In Turchia, Azan, è stato accompagnato in aereo dal papà, che ai trafficanti aveva versato una prima tranche: 9000 euro, più altri cinque da pagare a sbarco avvenuto. Al suo arrivo a Instanbul, ha raccontato Abdullah Khan, un altro zio che abita a Greenford, West London, è stato ospitato a casa del contrabbandiere, un certo Mohammed Homayoun Amin, che pare abbia la propria base in un negozio a pochi passi dalla famosa Moschea Blu. E’ stato lui, ad un certo punto, a contattare Khan, spiegandogli che avrebbe dovuto mandarli altri soldi per pagare il cibo del ragazzino. E lui ha eseguito, inviando 150 sterline dal suo conto alla Barclay Bank a due persone indicate come parenti del mercante di uomini. Pochi giorni dopo, la stessa richiesta è arrivata anche allo zio “torinese” di Azan, in maniera meschina. Con un messaggio vocale fatto mandare al nipotino: “Zio - diceva - non mi fanno mangiare». E lui ha effettuato l’invio di denaro da un ufficio di Western Union. Pochi giorni dopo la barca è salpata dal porto di Izmir, diretta in Italia, con quel carico di sogni e di vite che il 26 febbraio è colato a picco tra i flutti.
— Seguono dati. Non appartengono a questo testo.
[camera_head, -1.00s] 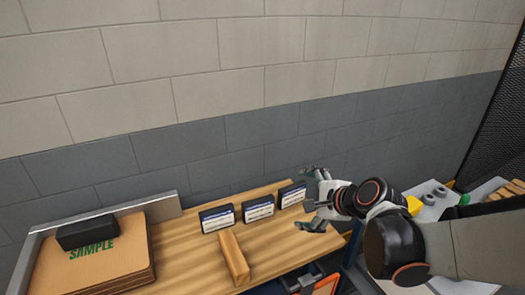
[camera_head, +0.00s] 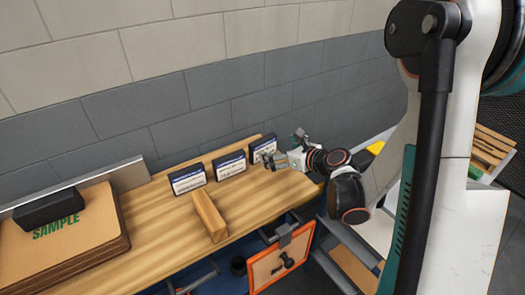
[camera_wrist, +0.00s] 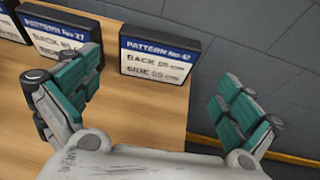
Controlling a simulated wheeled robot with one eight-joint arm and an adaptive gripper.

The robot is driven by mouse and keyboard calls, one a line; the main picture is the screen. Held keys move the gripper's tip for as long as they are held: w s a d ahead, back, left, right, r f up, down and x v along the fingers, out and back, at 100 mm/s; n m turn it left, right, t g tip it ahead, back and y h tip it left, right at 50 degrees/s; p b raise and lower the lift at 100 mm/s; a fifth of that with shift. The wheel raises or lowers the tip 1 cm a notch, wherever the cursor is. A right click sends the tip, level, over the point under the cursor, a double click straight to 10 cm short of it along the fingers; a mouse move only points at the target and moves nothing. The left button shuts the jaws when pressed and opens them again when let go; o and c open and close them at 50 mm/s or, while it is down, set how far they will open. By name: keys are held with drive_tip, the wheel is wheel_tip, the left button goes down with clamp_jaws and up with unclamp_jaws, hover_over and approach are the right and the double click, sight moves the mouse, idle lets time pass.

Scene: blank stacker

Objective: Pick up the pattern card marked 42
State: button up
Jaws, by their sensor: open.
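The pattern card marked 42 (camera_wrist: 157,57) is a dark-framed card with a blue heading, standing upright near the right end of the wooden bench. It is the rightmost of three cards in the head view (camera_head: 263,150). My gripper (camera_wrist: 163,97) is open and empty, its teal-padded fingers spread to either side in the wrist view, with card 42 beyond the gap between them. No contact with the card shows. In the head view my gripper (camera_head: 285,152) is close beside the card's right side.
The card marked 27 (camera_wrist: 62,38) stands just left of card 42, and a third card (camera_head: 187,178) stands further left. A wooden block (camera_head: 209,215) lies in front of them. A SAMPLE stack (camera_head: 70,240) is at left. The grey wall (camera_head: 180,120) rises behind the bench.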

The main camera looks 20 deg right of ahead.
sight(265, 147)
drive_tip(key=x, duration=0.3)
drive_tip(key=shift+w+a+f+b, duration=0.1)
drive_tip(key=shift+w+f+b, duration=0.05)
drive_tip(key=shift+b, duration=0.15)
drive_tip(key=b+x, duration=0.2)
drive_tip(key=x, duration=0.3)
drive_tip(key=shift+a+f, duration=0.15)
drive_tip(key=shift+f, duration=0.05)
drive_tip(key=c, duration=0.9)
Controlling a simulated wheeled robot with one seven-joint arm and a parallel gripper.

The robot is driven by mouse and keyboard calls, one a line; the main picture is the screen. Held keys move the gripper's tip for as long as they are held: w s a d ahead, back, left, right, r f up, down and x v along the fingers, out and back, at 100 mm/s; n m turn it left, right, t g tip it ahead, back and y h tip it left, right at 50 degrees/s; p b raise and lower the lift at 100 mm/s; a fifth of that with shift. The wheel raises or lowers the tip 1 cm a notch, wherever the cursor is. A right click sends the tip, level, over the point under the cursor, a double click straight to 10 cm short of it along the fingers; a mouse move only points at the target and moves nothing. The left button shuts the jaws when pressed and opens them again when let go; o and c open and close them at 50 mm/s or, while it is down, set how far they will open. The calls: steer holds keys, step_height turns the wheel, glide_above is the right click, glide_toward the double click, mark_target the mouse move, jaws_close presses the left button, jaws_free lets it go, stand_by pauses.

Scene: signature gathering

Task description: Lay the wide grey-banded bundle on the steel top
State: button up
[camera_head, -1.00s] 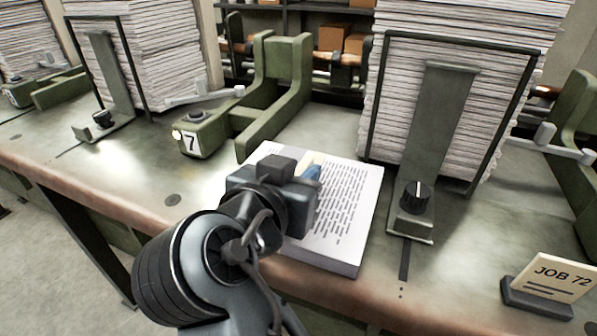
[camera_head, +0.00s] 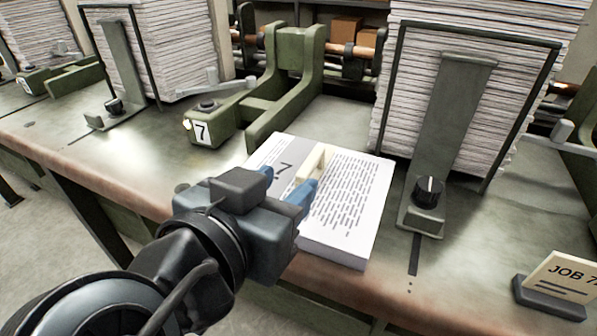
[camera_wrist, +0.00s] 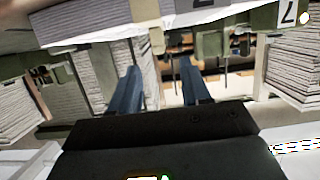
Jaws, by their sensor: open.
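The wide bundle of printed sheets (camera_head: 352,205) lies flat on the green-grey worktop (camera_head: 330,125), close to its front edge. A grey band marked 7 (camera_head: 275,160) crosses its left part. A cream upright piece (camera_head: 315,160) shows at the band. My gripper (camera_head: 287,183) is open, its blue fingers at the bundle's near left side, overlapping the band in view; I cannot tell whether they touch it. In the wrist view, the two fingers (camera_wrist: 160,85) stand apart with nothing between them. The bundle (camera_wrist: 85,22) spans the top there, with the cream piece (camera_wrist: 157,40) below its edge.
A green station marked 7 (camera_head: 203,131) stands behind the bundle. Tall paper stacks (camera_head: 400,90) rise in wire frames, with a black knob (camera_head: 429,190) right of the bundle. A JOB 72 card (camera_head: 562,275) stands at front right.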

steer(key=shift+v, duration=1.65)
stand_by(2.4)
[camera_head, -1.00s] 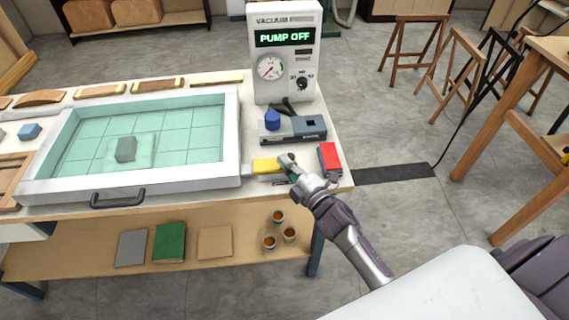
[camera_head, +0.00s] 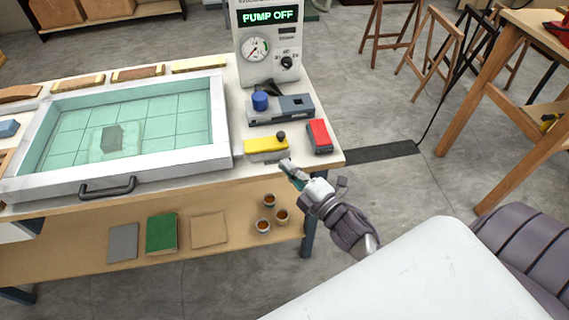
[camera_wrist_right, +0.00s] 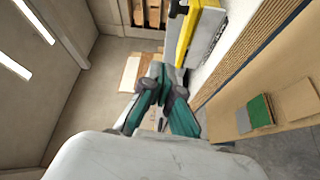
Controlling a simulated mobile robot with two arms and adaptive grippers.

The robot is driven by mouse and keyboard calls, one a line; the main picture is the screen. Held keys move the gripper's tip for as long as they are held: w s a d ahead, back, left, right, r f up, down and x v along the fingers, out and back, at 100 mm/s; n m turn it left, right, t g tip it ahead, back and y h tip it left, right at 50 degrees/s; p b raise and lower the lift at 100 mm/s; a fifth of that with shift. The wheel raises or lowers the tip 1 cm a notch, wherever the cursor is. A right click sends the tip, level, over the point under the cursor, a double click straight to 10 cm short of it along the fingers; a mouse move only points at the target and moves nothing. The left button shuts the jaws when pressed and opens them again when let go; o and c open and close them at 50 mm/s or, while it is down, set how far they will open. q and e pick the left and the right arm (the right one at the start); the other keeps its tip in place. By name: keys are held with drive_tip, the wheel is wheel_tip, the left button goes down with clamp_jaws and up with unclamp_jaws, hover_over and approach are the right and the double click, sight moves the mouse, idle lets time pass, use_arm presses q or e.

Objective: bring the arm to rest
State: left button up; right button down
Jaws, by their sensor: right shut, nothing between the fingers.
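My right gripper (camera_head: 291,174) is shut and empty, just off the front edge of the workbench (camera_head: 200,190). In the right wrist view its teal and grey fingers (camera_wrist_right: 163,98) are together with nothing between them. A yellow-topped box with a black knob (camera_head: 266,149) sits on the bench just beyond the gripper, apart from it. A red-topped box (camera_head: 319,137) stands to its right. The vacuum pump unit (camera_head: 268,60) behind reads PUMP OFF. My left gripper is not in view.
A framed vacuum press with a green sheet (camera_head: 130,113) fills the bench's left, a dark block (camera_head: 112,137) showing inside. A grey unit with a blue knob (camera_head: 280,108) stands behind the yellow box. The lower shelf (camera_head: 60,250) holds boards and cups. Wooden trestles stand right.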

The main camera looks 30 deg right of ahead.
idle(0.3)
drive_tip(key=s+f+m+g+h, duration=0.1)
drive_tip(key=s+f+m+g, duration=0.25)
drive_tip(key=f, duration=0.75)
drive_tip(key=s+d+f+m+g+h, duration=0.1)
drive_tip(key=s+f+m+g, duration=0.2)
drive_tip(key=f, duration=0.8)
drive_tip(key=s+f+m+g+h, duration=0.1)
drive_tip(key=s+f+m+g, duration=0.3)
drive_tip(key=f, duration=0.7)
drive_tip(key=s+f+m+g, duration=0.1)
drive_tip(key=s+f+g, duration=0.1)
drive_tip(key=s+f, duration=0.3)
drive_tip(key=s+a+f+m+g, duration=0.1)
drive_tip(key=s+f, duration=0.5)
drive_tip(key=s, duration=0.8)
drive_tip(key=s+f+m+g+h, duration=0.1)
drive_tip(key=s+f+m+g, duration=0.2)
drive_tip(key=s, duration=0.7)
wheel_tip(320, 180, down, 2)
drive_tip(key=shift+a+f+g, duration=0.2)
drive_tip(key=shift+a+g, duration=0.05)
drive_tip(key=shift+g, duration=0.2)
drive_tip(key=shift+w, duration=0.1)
Ieri, sono stati recuperati i cadaveri di un’altra donna e di un altro bambino. La conta dei morti, per ora, si ferma a 71. Tra le bare bianche, c’è anche quella di Azan. Sopra, una foto del ragazzino che sorride, impettito, vestito elegante a una festa in cui sfoggia una bella cravatta rossa e il telefonino con cui registrava i video pubblicati su Tik Tok. Quel telefonino glielo aveva regalato zio Muhammad, che adesso si dispera e assicura: «Denuncerò l’uomo che ha truffato mio nipote e lo ha fatto salire su quella barca. Non ho paura». Il mercante di uomini, racconta ai cronisti a Crotone, «ha raccontato il falso. Non aveva detto che Azan sarebbe partito con altre cento, forse duecento persone, in quelle condizioni. Ci aveva assicurato che sarebbe arrivato in Italia sano e salvo». Invece è stato caricato su un vecchio caicco malandato, dove ha trovato la morte.